To save the citizens of Arnn from becoming the witch's next victims, she must find the truth behind the woman's madness.

How deep into Witchwood Hollow does Honoria dare venture? 


My Thoughts:

She (Honoria) picked her way through the vegetation.  Briars caught on her jeans.  Go back, they seemed to say, or we will prick your heart.  A sweet, earthy scent tickled her nose.  Stepping deeper into the woods, autumn leaves created a shield around her as damp soil sucked at the soles of her sneakers.  The darkness became an envelope and she the letter, seeking a destination she couldn't foresee.  

~Escape from Witchwood Hollow


This book has interested me since February of 2015, but I had unfortunately never been able to get my hands on it.  It had always been in the back of my mind, though, as I'm obsessed with YA fantasy and paranormal stories.  I have also been slowly but surely trying to collect books from Curiosity Quills Press (the book's publisher). You can then imagine my immense excitement when the author asked me if I would accept an ebook of Escape from Witchwood Hollow in exchange for an honest review!  I jumped on this opportunity and am still reeling in the rich world of Witchwood Hollow as we speak.  (Of course, we aren't technically speaking, rather it's you reading without a back and forth conversation with me, but it honestly sounded better than, "...am still reeling in the rich world of Witchwood Hollow as you read."  I don't know where I'm going with this, and (sigh) I digress.)

I'm a huge sucker for close or quirky familial relationships in books, and I can't explain to you how much I die each time I find one.  (This isn't necessarily something that shows up regularly in the novels I read, so I always especially cherish them when they fall across my path.)  With Escape from Witchwood Hollow, one would naturally assume that you wouldn't get this spectacular add-on since it's a book that, on the outside, appears to primarily focus on the superstitious town of Arnn and its inhabitants in general.  In reality, it is so much more, and  I was in for a surprising bonus when Jordan portrayed a highly realistic and heartfelt relationship between Honoria and her older brother Geoffrey.  Yes, this is by no means the focal point of the novel, but it was definitely one of my favorite aspects of it.  The siblings' parents died in the 9/11 terrorist attacks, and the way that Honoria leaned on and appreciated Geoffrey went straight to my fangirl heart, and the authentic nature and interactions between them melted me into a puddle.  

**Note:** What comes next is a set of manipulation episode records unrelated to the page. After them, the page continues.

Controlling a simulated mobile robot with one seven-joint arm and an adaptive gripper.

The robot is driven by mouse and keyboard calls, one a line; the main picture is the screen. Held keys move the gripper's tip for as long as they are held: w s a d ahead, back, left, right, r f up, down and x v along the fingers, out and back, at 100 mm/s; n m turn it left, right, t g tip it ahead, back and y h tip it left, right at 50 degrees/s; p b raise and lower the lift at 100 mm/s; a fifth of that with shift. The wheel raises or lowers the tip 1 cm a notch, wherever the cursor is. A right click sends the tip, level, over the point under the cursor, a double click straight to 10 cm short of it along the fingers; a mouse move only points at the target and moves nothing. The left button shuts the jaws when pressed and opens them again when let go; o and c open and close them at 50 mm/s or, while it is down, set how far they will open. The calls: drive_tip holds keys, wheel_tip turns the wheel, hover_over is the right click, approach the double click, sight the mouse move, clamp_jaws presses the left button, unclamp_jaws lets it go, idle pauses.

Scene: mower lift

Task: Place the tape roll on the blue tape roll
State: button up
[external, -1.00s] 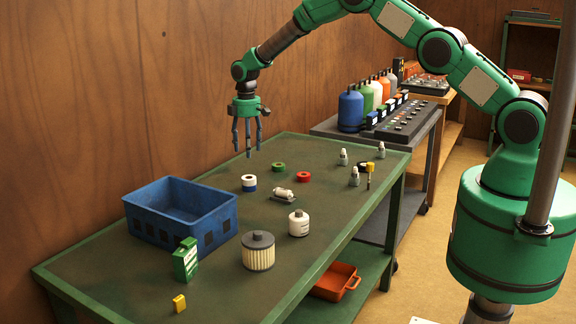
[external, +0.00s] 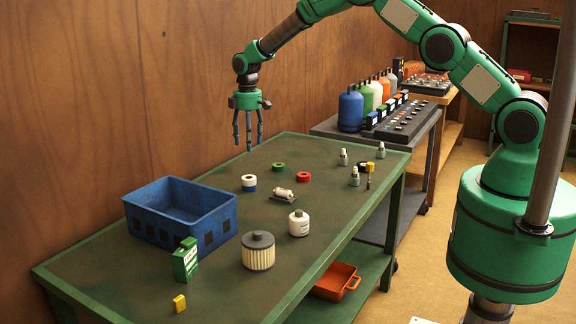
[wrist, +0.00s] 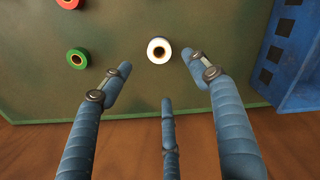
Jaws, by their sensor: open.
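A white tape roll (external: 249,179) rests on top of a blue tape roll (external: 250,188) on the green table, near its back edge. In the wrist view the white roll (wrist: 159,50) shows from above, with the blue one hidden beneath it. My gripper (external: 248,147) hangs above the table's back edge, fingers pointing down, open and empty. In the wrist view its three spread fingers (wrist: 160,85) reach toward the white roll, and none touches it. A green roll (external: 278,167) and a red roll (external: 303,176) lie apart to the right.
A blue crate (external: 180,213) stands left of the rolls on the table (external: 335,217). A small metal part (external: 283,194), a white bottle (external: 299,223), a filter (external: 258,251) and a green box (external: 185,259) stand nearer the front. Small bottles (external: 354,176) stand at the right.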

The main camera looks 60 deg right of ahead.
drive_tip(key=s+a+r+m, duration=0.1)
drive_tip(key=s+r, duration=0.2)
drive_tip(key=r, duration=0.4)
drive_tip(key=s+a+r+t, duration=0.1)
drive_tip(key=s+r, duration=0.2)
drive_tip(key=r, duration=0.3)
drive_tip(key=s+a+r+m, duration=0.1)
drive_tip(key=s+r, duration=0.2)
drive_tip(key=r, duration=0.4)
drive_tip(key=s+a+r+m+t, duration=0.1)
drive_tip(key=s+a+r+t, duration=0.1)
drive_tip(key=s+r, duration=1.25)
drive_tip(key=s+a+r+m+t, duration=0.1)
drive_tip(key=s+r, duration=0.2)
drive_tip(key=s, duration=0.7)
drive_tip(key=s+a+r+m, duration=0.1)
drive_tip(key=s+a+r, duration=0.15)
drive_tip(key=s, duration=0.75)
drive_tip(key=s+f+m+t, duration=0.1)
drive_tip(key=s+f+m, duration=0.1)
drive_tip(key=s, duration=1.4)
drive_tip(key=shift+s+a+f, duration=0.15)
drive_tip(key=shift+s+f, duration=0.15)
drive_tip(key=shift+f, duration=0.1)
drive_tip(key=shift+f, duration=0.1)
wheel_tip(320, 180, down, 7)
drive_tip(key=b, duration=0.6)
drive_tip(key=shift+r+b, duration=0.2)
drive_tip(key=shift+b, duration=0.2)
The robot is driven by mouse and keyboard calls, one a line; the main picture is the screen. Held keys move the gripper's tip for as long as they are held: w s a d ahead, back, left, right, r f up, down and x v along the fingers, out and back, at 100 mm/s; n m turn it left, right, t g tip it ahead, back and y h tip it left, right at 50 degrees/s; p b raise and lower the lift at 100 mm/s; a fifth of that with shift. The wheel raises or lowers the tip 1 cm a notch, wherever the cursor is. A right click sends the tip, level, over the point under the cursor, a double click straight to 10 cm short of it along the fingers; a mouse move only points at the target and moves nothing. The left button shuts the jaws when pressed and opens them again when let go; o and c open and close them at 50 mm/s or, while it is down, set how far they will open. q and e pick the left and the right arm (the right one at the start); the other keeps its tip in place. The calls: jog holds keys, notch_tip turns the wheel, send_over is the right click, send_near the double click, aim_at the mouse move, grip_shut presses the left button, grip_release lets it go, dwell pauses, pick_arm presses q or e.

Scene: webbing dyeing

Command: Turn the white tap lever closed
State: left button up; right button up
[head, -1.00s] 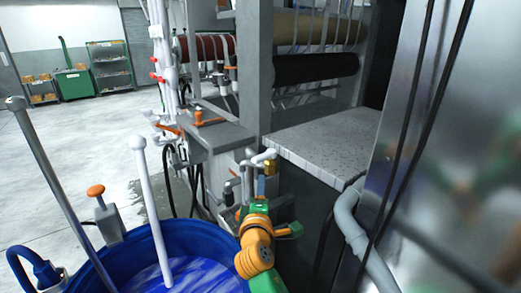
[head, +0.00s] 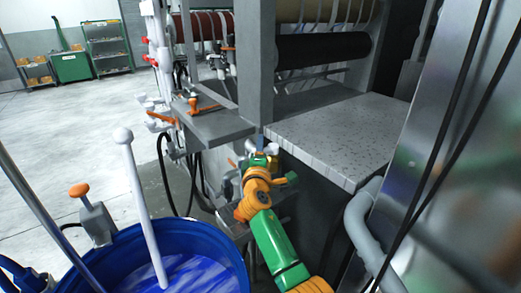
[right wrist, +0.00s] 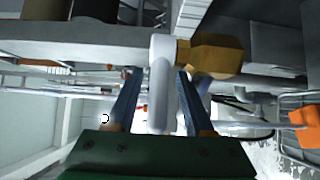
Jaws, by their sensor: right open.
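The white tap lever (right wrist: 161,85) stands between the two fingers of my right gripper (right wrist: 157,90) in the right wrist view, with gaps visible beside it. The gripper is open. The lever's rounded white top joins a brass valve body (right wrist: 215,55) on its right. In the head view, my green and orange right arm reaches up to the tap beside the grey stone-topped block. There my right gripper (head: 260,140) largely covers the tap, and only small white parts show. My left gripper is not in view.
A blue tub (head: 205,245) of blue-white liquid with a white pole (head: 143,205) stands at lower left. A speckled slab (head: 340,135) lies right of the tap, and a metal panel (head: 460,150) rises at the right.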

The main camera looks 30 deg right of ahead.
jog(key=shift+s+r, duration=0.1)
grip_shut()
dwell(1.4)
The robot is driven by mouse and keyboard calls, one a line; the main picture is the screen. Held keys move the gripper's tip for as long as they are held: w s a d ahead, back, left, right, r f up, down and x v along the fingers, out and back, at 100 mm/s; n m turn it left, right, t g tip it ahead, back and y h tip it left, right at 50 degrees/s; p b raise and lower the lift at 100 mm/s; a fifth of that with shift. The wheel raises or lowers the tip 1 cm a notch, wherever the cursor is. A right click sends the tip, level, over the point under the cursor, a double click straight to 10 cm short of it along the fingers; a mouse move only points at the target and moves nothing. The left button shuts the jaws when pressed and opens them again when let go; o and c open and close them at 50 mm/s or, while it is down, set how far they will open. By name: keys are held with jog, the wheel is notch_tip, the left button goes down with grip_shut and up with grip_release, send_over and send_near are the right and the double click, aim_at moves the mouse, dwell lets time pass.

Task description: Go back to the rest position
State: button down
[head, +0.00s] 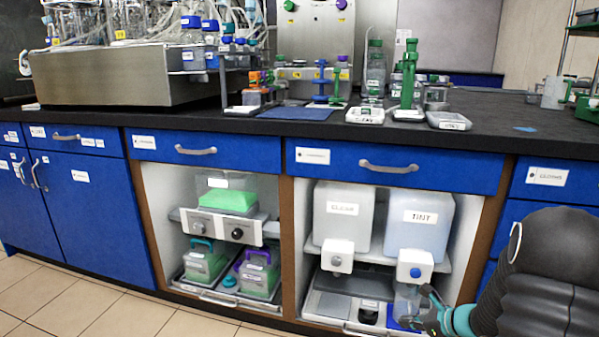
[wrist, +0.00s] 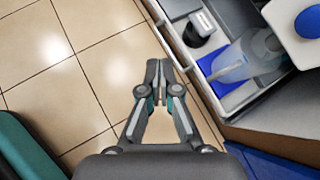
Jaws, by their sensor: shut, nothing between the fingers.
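My gripper (wrist: 157,70) is shut and empty in the wrist view, its fingertips together above the tiled floor. In the head view my gripper (head: 428,298) is at the lower right, in front of the open cabinet bay and close to the TINT container's tap. In the head view the bottle (head: 404,303) is below the tap and partly hidden by my gripper.
The CLEAR container (head: 342,225) and TINT container (head: 420,232) stand on the bay's shelf. A pull-out tray (wrist: 200,92) edges the floor near my gripper. The black counter (head: 300,123) above holds bottles, stands and scales. Floor tiles (wrist: 60,60) are free at left.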

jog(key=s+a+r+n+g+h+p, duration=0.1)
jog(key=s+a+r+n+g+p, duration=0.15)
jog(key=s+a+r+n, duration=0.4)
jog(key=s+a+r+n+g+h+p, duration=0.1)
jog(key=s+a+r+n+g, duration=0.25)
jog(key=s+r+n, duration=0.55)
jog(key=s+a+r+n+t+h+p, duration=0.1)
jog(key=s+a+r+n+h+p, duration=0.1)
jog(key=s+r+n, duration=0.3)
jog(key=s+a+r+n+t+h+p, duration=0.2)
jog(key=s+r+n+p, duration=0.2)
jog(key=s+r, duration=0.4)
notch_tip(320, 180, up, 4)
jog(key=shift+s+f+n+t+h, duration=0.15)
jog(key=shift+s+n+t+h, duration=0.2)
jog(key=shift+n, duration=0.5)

My other favorite part of the novel was the writing itself.  Each time Witchwood Hollow was described, I felt as if I was in a part of the woods itself.  Jordan's writing of the hollow was rich and vivid.  Imagine looking at an all-consuming, omnipresent painting that steals your entire attention away -- remaining in your mind's eye even when your eyelids are closed.  This was Witchwood Hollow, as flawlessly beautiful as the writing was mesmerizing.  Part eerie and part lonely, the hollow selfishly kept all of those who dared to step into it.  I felt so immersed in the story that it was as if I was walking in the hollow itself, in all of its confounding glory, which is largely due to the perfected tone of this novel.  Allow me to explain. But first, a little backstory . . .

I'll be honest, I'm an easily frightened individual.  Set me in front of a horror movie and the majority of the time anyone looks over, I'll have a pillow covering my entire face.  Occasionally, you'll hear me ask (all muffled-like, of course): "What's happening now?  Is it scary?  It sounds scary.  Guys, I asked what's happening!  Why isn't anyone answering me?!"  Oh, and don't even get me started on spiders.  I see one and I'm like:




Why bring this up you ask?  The tone of Escape from Witchwood Hollow was haunting, especially when the characters were actually in Witchwood Hollow.  (Of course, how these parts and the story as a whole will affect readers shall immensely differ from person to person.)  I honestly found it frightening, though, but not in the typical sense of the word.  It wasn't because Witchwood Hollow was written to personify a slasher, horror, or paranormal vibe.  Instead, it was because the hollow magnified isolation and loneliness in their terrifying, all-consuming glory.  It was a completely different type of horror, one that was a never-ending maze paired with the heart-stopping realization that no one you loved would ever be able to reach you because they couldn't find you.  It was an embodiment of the fact that while you lived, your family would die as you stayed lost to time forever.  I don't know about you, but I find that more frightening and heart-wrenching than any classic horror movie out there.  I get distressed just thinking about what the characters must have went through.  (Cue me throwing a pillow in front of my face now.)

What I was not expecting from this novel were the three different storylines that Jordan presented.  It was a brilliant idea and a game changer for the novel on her part.  Honoria was a little difficult for me to connect with at first, and I found myself gravitating towards an interest in other characters, particularly Elizabeth Clifford.  (I would read an entire book from her point of view if I could!)  Then, I eventually found myself gravitating towards Albertine.  (Right now, you might be like: Who the heck are they?  I feel it is best, though, not to tell you anything about these two characters because it would make the story more interesting if you went into the book more blind than not.)  Over time, though, I got used to Honoria's voice and began to appreciate her as a character.  I just needed a bit of time to warm up to her is all.  

And that ending!  My goodness!  I loved every second of it, and I thought I had it all figured out with what the author had done . . . that is until I read other people's interpretations of the ending on GoodReads.  Now I'm not too sure . . . like . . . at all.  I'm freaking out over it because I need a straight forward answer!  But again, I digress.

Escape from Witchwood Hollow is a fantastic, eerie book to read in one sitting.  It's got multiple, interweaving storylines (Who doesn't love those?!), great themes (like family and moving on), and a mesmeric atmosphere.  I would definitely recommend this book to fans of The Secret of Dreadwillow Carse!